**DESCRIPTION OF THE TASK:**
Starting at the line that contains "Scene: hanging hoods" and stopping at the line that contains "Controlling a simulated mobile", copy every line exactly, both ends included, without the pictures.

[Robot episode data]
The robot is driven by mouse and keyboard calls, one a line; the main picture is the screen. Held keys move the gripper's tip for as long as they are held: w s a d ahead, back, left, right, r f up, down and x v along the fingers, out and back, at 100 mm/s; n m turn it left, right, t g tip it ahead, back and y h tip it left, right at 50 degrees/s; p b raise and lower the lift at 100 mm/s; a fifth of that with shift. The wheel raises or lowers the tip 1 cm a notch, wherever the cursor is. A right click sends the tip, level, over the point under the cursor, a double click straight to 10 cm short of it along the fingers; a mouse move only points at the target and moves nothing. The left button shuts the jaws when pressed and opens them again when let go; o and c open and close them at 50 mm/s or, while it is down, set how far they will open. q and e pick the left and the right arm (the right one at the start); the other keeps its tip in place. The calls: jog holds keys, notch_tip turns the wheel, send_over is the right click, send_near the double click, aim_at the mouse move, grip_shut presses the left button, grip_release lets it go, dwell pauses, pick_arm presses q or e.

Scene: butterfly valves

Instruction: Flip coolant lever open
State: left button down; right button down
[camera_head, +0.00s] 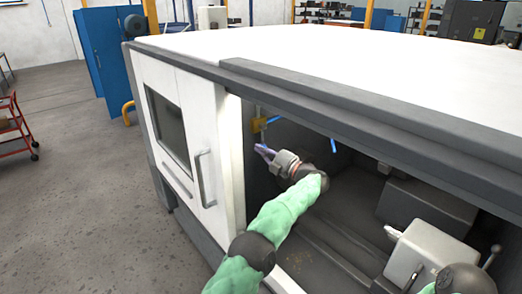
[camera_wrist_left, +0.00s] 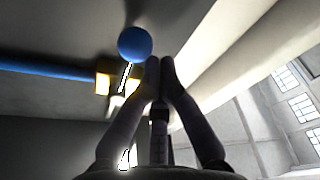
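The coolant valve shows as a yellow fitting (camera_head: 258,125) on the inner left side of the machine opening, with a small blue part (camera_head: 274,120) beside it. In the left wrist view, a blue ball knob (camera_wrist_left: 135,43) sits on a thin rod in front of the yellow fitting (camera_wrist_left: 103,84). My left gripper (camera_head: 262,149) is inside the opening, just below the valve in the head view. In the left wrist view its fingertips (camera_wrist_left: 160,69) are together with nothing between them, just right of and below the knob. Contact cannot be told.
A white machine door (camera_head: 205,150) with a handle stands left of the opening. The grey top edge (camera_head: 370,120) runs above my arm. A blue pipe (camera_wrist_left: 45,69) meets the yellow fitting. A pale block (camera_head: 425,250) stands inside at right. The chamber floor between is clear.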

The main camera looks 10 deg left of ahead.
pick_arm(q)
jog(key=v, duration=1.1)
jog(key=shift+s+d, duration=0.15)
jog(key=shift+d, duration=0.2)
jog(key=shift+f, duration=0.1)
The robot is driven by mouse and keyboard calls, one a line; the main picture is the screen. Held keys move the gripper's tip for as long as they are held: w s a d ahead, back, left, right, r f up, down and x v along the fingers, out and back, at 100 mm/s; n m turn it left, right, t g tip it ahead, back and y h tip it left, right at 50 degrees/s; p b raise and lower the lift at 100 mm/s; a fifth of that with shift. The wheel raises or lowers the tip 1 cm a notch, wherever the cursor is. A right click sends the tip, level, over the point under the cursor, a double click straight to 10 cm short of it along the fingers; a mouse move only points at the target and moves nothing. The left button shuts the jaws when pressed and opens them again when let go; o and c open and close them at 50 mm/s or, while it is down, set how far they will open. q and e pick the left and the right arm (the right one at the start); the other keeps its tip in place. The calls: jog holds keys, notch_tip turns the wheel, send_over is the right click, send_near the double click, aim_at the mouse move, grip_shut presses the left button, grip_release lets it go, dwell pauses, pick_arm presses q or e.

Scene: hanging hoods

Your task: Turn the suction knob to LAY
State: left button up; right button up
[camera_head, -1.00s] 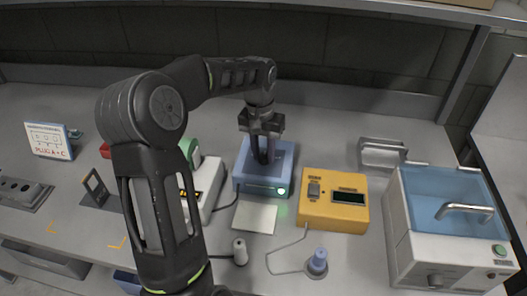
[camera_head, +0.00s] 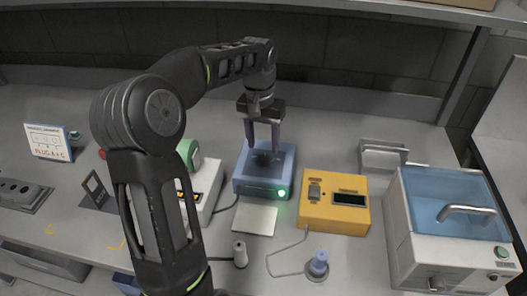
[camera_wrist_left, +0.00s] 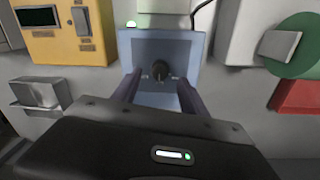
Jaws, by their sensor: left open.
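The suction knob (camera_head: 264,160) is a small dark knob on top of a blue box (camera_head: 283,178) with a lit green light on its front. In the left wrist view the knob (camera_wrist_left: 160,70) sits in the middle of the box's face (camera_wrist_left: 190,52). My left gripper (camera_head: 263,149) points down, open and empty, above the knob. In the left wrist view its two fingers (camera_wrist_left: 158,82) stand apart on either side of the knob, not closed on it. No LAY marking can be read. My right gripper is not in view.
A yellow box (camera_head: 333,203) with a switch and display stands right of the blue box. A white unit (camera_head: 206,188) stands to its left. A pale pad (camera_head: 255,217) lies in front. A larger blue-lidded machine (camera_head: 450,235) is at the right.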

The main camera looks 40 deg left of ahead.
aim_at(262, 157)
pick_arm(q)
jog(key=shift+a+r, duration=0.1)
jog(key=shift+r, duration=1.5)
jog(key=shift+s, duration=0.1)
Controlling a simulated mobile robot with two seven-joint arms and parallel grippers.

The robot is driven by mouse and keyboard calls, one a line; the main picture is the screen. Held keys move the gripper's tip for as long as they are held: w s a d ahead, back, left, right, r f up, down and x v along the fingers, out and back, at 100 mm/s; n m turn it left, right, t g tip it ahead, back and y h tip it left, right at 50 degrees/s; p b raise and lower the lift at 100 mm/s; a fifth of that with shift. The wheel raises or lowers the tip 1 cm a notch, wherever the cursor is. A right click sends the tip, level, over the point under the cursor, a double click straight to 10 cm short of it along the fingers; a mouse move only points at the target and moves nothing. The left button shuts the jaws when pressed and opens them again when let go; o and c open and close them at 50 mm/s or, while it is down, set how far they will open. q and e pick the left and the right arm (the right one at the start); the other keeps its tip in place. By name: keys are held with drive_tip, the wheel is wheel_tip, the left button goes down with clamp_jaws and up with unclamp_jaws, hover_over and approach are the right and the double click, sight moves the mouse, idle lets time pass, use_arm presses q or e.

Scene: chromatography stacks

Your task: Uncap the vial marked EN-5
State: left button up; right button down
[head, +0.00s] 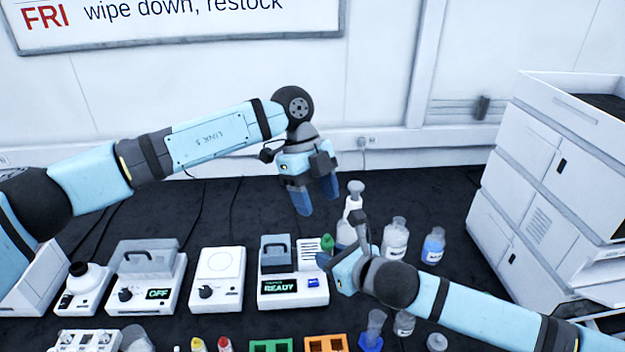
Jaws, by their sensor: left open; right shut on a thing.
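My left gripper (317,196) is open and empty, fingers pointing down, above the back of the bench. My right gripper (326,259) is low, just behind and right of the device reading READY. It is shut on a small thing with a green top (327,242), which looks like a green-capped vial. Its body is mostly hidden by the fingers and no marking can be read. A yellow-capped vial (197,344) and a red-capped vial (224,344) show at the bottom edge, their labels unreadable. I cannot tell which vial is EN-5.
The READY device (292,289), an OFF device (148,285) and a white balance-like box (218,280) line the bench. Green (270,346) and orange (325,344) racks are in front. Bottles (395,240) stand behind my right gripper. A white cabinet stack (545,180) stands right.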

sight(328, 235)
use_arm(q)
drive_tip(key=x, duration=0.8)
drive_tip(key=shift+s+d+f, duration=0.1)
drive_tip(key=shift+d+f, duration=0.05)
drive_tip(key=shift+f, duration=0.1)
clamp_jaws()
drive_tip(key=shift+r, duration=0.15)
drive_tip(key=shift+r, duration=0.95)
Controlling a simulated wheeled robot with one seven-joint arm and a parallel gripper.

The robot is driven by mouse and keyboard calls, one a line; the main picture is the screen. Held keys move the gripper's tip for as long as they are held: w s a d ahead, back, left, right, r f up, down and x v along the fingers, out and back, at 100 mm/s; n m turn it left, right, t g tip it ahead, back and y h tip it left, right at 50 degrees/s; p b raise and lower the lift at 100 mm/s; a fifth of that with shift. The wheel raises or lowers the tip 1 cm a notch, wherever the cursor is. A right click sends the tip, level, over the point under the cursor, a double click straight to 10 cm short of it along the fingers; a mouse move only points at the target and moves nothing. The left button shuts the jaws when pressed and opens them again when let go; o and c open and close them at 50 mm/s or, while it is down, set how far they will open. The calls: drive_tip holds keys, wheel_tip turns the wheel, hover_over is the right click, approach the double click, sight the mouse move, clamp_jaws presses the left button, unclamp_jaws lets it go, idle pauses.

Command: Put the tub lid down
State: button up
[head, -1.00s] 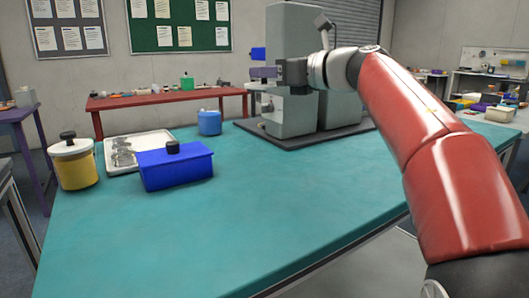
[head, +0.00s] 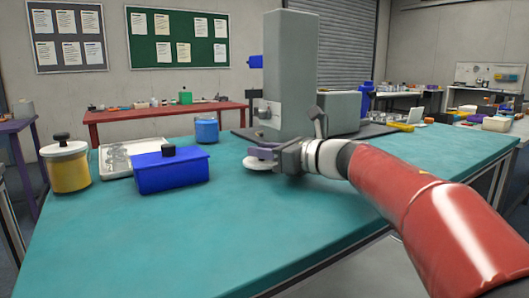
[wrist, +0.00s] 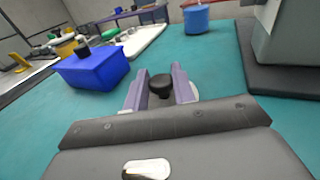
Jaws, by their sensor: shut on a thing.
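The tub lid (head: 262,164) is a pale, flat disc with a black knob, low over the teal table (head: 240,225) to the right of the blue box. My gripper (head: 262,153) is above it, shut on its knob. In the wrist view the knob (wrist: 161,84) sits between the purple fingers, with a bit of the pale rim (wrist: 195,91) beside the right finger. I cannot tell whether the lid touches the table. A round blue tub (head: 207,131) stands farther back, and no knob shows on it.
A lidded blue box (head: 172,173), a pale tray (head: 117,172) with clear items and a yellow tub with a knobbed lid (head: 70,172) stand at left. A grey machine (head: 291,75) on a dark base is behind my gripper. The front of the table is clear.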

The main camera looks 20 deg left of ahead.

**COMPLETED TASK:**
Scene: hanging hoods

Your task: Turn the suction knob to LAY
State: left button up; right button up
[camera_head, -1.00s] 
[camera_head, +0.00s] 
[camera_wrist_left, +0.00s] 
Jaws, by their sensor: left open.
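The suction knob (camera_head: 264,160) is a small dark knob on top of a blue box (camera_head: 283,178) with a lit green light on its front. In the left wrist view the knob (camera_wrist_left: 160,70) sits in the middle of the box's face (camera_wrist_left: 190,52). My left gripper (camera_head: 263,149) points down, open and empty, above the knob. In the left wrist view its two fingers (camera_wrist_left: 158,82) stand apart on either side of the knob, not closed on it. No LAY marking can be read. My right gripper is not in view.
A yellow box (camera_head: 333,203) with a switch and display stands right of the blue box. A white unit (camera_head: 206,188) stands to its left. A pale pad (camera_head: 255,217) lies in front. A larger blue-lidded machine (camera_head: 450,235) is at the right.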

The main camera looks 40 deg left of ahead.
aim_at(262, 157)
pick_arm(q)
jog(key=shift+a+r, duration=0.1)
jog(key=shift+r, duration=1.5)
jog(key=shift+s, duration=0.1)
Controlling a simulated mobile robot with two seven-joint arms and parallel grippers.

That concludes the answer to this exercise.